You are missing the point. There's plenty of places I could stop for a break and the toilet that don't have a charger. There's chargers where I could stop that they have no toilets or a place to buy a drink or eat. You are forced to plan your trip around charging vs with a long range ICE you plan your trip to do whatever the hell you want safe in the knowledge you can fill up in 5 minutes easily from a plentiful amount of locations. Can still stop in an ICE to stretch your legs but you won't always have to be filling up your car.

I imagine short range cars will still exist if you only want a short range one. That's fine but I'll pay more for one that has closer to ICE range thanks when they hit the market.
 
Seems you missed my post just above. CATL are launching this year batteries with twice the energy density. You'd be right on expensive at least initially but it'll drop in price. Very wrong on it weighing more or being very inefficient.

You are missing the point. There's plenty of places I could stop for a break and the toilet that don't have a charger. There's chargers where I could stop that they have no toilets or a place to buy a drink or eat.

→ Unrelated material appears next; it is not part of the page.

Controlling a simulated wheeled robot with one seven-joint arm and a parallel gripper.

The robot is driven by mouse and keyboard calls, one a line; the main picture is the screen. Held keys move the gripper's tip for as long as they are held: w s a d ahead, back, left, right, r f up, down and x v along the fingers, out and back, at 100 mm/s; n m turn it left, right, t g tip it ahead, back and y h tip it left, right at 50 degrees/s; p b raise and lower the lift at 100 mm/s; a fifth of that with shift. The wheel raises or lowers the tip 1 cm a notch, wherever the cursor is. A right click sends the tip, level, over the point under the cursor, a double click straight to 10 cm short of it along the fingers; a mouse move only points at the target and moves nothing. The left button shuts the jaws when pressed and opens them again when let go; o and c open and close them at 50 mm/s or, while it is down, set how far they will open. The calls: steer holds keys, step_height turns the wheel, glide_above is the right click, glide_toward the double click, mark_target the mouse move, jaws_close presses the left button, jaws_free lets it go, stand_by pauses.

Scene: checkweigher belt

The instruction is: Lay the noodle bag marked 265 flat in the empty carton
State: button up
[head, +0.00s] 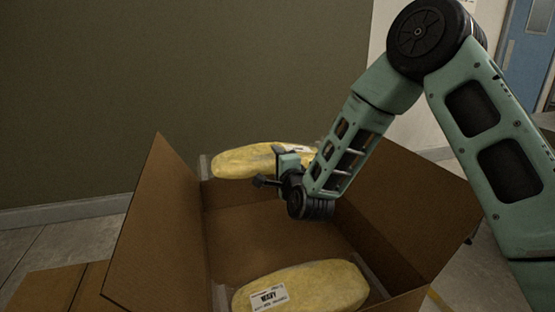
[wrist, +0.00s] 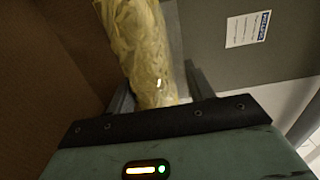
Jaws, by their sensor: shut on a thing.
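My gripper (head: 272,168) is shut on a yellow noodle bag (head: 238,162), which it holds roughly level above the far side of the open carton (head: 150,228). A white label shows on this bag's right part, partly behind the gripper; its marking is not readable. In the wrist view the clear-wrapped bag (wrist: 140,45) runs up from between the two fingers. A second yellow noodle bag (head: 325,285) lies at the near side of the carton, with a white label whose dark print looks like "HEAVY". The carton's brown floor (head: 260,240) shows bare between the two bags.
The carton's left and right flaps stand up and outward. More brown cardboard (head: 45,290) lies at the lower left. A plain wall (head: 180,80) is behind the carton, and a blue door (head: 525,50) is at the far right. A notice (wrist: 248,28) shows in the wrist view.

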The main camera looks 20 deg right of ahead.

You are forced to plan your trip around charging vs with a long range ICE you plan your trip to do whatever the hell you want safe in the knowledge you can fill up in 5 minutes easily from a plentiful amount of locations. Can still stop in an ICE to stretch your legs but you won't always have to be filling up your car.

I imagine short range cars will still exist if you only want a short range one. That's fine but I'll pay more for one that has closer to ICE range thanks when they hit the market.

I hear you, but first off the CATL thing seems a bit optimistic given it's 2x past what ever other well motivated group have been able to actually bring to market (and it doesn't exist yet despite promises it's coming this year).

Second, assuming the existence of a 2x denser battery tech that also has decent charging time, longevity, safety, temperature tolerance, and costs... you still have to trade off: Do you want a car that's 500 pounds lighter and thus more efficient all-the-time, or do you want a heavier less efficient car that can offer that joyous 8 hour non-stop pee-in-a-cup marathon drive? The answer to your tangent of "but what if there's no charger in a good convenient spot" is to Drive A Tesla with the best charging network on the planet.